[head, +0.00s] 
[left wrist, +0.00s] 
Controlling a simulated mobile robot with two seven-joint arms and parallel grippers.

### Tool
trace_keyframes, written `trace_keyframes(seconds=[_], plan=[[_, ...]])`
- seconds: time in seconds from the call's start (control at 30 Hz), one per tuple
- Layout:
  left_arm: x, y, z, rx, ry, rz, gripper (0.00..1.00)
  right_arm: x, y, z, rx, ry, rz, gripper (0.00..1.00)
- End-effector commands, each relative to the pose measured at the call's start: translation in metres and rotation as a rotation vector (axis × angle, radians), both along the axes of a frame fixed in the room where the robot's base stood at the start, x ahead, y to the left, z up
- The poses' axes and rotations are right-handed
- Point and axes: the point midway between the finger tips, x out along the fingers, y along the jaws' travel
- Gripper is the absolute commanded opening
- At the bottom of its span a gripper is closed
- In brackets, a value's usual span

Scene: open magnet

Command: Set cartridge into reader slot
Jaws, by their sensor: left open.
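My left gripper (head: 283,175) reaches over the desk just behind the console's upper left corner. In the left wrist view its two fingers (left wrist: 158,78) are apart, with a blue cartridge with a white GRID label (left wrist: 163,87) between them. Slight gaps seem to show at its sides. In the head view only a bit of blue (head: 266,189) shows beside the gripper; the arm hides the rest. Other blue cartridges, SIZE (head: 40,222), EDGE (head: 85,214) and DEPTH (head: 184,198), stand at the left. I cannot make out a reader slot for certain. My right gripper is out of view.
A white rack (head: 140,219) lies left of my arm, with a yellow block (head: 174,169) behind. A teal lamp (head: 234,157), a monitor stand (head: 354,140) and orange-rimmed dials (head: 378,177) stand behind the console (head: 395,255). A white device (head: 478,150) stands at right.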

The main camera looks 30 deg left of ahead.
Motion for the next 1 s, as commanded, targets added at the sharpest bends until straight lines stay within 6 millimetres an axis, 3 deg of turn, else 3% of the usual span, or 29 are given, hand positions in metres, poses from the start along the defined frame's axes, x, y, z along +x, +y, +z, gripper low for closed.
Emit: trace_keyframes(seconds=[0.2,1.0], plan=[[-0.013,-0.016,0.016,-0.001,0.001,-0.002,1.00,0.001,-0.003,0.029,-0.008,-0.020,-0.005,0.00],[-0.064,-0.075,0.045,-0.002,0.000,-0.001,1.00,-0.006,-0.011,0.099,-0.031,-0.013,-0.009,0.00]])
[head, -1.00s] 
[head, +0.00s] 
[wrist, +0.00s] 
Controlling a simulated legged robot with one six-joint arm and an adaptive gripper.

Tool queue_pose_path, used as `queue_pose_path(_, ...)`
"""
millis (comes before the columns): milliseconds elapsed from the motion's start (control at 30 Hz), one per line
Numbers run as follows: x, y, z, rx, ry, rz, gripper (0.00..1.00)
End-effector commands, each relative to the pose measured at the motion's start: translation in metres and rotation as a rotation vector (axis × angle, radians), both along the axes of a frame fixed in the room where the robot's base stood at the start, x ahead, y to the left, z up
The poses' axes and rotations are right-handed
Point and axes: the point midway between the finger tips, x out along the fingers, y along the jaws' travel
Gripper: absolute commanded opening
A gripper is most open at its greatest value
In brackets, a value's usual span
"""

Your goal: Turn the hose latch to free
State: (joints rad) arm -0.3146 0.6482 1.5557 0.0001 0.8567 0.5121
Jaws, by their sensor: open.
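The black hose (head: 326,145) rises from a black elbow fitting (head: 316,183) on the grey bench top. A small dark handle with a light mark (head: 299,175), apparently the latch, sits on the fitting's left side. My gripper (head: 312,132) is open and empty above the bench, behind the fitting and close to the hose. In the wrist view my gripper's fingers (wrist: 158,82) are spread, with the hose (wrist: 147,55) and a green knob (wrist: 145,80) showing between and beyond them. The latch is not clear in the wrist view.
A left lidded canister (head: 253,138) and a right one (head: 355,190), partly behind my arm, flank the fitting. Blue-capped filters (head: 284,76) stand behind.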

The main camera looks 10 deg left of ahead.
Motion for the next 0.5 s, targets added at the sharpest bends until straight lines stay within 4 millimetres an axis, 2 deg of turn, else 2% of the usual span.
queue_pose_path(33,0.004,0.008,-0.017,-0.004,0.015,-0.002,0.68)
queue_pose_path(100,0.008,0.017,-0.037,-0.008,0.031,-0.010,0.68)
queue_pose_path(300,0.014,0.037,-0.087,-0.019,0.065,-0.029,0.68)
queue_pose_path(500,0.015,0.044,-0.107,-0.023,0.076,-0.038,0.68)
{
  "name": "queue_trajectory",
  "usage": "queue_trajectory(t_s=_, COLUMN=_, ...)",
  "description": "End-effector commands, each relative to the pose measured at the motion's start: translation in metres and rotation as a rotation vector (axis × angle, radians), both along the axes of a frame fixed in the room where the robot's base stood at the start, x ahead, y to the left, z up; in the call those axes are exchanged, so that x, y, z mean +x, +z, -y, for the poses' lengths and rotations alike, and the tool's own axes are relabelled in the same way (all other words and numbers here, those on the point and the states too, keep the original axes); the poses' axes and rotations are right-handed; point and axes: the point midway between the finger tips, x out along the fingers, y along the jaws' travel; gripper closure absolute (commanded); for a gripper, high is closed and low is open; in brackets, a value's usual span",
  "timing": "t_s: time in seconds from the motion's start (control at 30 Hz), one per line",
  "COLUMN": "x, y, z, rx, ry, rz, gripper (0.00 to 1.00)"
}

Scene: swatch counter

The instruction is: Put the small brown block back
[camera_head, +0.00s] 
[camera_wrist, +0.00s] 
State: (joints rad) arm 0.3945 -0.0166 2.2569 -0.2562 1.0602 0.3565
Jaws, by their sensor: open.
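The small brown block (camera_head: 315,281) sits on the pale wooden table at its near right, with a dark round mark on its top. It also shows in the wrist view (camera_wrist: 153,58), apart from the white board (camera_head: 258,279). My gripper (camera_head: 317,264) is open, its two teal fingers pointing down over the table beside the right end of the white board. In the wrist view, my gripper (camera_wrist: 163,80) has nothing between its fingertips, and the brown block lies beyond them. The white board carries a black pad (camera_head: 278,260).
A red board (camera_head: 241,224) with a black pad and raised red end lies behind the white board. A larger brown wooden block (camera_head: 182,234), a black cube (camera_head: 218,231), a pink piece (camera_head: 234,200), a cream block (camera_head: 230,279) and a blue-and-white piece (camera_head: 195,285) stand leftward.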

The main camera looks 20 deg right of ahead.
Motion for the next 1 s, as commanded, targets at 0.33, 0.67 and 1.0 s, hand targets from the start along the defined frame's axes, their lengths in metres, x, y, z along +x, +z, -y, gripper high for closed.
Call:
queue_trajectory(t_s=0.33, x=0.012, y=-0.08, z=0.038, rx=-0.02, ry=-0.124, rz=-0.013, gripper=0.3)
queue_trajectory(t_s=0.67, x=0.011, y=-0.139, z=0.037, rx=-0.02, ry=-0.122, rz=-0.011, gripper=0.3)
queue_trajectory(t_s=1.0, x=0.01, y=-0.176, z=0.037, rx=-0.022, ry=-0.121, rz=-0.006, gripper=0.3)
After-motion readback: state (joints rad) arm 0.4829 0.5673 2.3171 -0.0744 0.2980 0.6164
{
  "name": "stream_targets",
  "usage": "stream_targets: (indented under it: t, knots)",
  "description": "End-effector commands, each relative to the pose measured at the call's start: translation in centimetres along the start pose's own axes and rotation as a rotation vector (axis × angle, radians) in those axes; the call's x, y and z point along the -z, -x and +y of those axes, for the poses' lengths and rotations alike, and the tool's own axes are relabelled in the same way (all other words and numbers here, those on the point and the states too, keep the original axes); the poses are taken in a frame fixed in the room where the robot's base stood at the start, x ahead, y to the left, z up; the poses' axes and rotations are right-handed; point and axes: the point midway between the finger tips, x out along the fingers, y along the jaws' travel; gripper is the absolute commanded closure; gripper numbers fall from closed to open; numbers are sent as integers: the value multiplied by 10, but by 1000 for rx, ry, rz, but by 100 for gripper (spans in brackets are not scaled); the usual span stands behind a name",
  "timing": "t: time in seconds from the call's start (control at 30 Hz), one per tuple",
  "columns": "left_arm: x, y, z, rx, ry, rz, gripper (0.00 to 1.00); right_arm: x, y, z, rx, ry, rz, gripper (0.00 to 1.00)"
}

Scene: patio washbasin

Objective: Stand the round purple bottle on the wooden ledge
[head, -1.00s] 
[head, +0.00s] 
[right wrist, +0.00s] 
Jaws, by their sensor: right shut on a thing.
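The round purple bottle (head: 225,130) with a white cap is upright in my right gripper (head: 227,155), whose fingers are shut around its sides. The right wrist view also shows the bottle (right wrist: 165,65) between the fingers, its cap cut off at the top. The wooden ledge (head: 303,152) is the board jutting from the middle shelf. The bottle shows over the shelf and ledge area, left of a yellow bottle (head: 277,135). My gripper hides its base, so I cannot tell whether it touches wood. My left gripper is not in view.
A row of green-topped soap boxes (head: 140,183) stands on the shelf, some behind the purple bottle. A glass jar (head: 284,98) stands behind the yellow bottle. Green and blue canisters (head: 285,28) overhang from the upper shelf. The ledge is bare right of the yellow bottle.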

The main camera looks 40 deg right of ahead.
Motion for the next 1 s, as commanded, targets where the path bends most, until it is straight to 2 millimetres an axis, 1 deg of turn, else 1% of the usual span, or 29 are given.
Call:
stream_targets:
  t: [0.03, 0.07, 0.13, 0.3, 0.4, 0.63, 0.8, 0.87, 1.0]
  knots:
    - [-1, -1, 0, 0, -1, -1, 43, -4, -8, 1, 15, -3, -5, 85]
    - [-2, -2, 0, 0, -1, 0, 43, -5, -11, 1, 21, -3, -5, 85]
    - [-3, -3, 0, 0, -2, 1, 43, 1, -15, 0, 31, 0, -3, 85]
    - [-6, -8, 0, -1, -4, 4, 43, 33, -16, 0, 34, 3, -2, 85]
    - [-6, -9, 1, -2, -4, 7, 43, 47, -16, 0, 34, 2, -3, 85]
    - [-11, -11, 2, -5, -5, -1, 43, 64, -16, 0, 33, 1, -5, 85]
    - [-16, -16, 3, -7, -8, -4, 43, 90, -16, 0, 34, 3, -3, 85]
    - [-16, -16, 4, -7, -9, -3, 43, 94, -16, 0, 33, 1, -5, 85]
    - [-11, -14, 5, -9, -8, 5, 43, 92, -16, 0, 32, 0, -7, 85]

§ **Given instruction**:
Print exactly the lines from the one containing "Gripper: absolute commanded opening" to the one containing "State: (joints rad) arm -0.3146", both included, and nothing else.

§ **Reply to the exercise**:
Gripper: absolute commanded opening
A gripper is most open at its greatest value
In brackets, a value's usual span
"""

Your goal: Turn the hose latch to free
State: (joints rad) arm -0.3146 0.6482 1.5557 0.0001 0.8567 0.5121

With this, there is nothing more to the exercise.